Diese Hauptabschnitte sind in Unterkapitel aufgeteilt und werden durch doppelseitige Einführungsseiten untergliedert. Abbildungen sind in den Text eingebunden und zum größten Teil mit kurzen Begleittexten sowie den Aufnahmedaten versehen.

Zugegeben, der Einstieg in das Buch gelingt. Auf den ersten Seiten des Kapitels „Bildgestaltung“ werden sehr gegensätzliche Motive gezeigt, die darauf hindeuten, dass die Autoren das Thema umfassend abhandeln möchten. Sie bemühen hierzu psychologische Aspekte der Wahrnehmung und versuchen die Frage zu beantworten, „wozu und für wen“ wir überhaupt fotografieren. Die Antwort finden sie in dem ihrer Meinung nach jedem Fotografen innewohnenden Wunsch, die gemachten Fotos zu zeigen - sei es im Familienalbum oder in einer öffentlichen Ausstellung.

Nach diesem eher allgemein gehaltenen ersten Kapitel werden die technischen Basics erläutert. Der Leser befindet sich inzwischen auf Seite 40 und was sich bis dahin eher unterschwellig angedeutet hat, tritt nun immer deutlicher zu Tage. Es ist der kontinuierlich stärker werdende Wunsch, schnell weiter zu blättern. Warum ist das so?

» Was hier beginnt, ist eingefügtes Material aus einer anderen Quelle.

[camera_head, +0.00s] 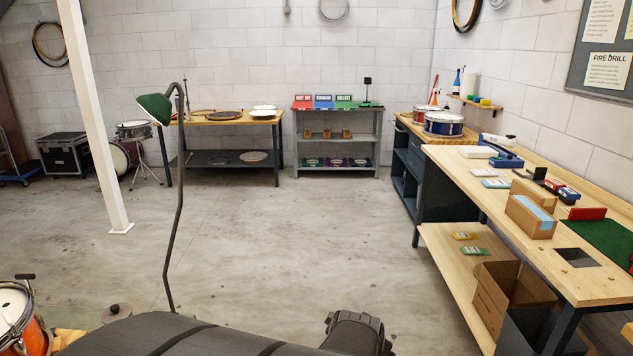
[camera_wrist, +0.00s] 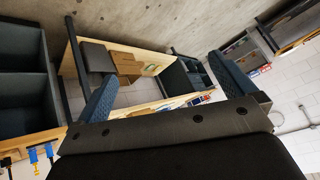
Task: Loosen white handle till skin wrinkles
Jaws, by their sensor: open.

Zum einen liegt es am verglichen mit seinem Gehalt viel zu umfangreichen Text. Das Buch ist insgesamt textlastig. Das allein ist noch nicht schlimm, wird es jedoch, sobald man sich mit dem Text befasst. Hier werden die gezeigten Abbildungen ausführlichst beschrieben, jeder Strich und jeder Schatten erläutert, als wollte man die Fotos einem Blinden erklären. Auch das würde man vielleicht noch hinnehmen, ja vielleicht sogar in einem Buch über Bildgestaltung erwarten, wären die Textaussagen nicht so flach und beliebig. Beispiele: Wer hätte gedacht, dass Personen größer wirken, wenn sie näher zur Kamera stehen als weiter entfernte? Wer würde erwarten, dass sich eine gelbe Fläche vor einem grauen Hintergrund tatsächlich abhebt? Auch in späteren Kapiteln, in denen dann Raster und Dreiecke und Winkel über die Fotos gelegt werden, setzt sich dieser Eindruck fort. Mal ist das Foto in Quadrate zerlegbar, mal in Rechtecke, mal zu Dreifünftel, dann wieder zu Dreiviertel - irgendwann schaltet man als Leser ab und gewinnt den Eindruck, dass es nur noch vollständig durchkomponierte Bilder gibt. Jeder, der seine Kamera blind in die Luft hält und den Auslöser betätigt, wird in der Lage sein, dem zufällig entstandenen Foto geometrische Muster aufzulegen, die dem Fotografen im Nachhinein Planung und ein gutes Auge bescheinigen.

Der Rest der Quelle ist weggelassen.